#### WHAT NEEDS TO BE DONE:
Find every line in the records below that holds the word "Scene" and copy it.

#### RECORDS PROVIDED:
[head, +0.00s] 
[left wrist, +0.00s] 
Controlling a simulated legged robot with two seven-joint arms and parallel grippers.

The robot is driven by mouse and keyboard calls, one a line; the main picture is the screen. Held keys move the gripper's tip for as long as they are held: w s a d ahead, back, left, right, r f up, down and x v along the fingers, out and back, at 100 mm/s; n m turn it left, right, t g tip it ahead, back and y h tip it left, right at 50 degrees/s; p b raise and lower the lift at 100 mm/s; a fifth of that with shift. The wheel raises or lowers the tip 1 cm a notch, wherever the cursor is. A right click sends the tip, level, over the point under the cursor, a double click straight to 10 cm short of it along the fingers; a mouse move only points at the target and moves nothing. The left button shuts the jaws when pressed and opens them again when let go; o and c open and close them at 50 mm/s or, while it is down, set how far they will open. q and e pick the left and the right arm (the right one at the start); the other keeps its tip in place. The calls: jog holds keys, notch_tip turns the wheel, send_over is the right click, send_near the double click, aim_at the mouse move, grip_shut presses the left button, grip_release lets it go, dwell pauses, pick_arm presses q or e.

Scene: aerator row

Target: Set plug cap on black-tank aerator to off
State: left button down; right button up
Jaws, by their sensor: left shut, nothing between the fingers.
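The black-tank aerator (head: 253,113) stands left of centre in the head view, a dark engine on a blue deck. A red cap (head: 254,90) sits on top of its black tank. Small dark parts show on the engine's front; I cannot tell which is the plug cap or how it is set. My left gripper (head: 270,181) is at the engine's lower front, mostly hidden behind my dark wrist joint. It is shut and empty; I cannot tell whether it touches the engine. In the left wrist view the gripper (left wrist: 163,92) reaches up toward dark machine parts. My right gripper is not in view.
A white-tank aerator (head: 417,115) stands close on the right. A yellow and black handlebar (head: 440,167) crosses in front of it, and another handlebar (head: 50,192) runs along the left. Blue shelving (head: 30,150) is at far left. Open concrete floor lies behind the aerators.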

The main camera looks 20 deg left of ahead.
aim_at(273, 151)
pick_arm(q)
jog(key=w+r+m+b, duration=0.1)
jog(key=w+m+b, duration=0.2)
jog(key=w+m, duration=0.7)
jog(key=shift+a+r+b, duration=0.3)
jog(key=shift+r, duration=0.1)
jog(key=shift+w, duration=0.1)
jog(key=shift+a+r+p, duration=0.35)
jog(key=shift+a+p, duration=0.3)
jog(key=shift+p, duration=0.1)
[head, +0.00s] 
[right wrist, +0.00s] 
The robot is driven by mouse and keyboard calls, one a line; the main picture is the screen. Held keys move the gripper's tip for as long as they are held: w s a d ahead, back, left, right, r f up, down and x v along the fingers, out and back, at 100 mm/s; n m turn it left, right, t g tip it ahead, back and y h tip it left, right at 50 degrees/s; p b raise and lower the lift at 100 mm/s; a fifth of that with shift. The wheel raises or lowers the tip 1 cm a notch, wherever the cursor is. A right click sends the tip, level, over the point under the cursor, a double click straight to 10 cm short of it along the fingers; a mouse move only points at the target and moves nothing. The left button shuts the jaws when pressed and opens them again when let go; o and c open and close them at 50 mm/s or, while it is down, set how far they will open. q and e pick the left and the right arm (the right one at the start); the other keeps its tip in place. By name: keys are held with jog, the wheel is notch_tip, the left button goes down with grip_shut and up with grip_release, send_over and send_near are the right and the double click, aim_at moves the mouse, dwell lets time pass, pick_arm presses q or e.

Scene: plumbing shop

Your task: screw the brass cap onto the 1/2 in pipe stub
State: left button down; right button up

#### EXERCISE SOLUTION:
Scene: aerator row
Scene: plumbing shop

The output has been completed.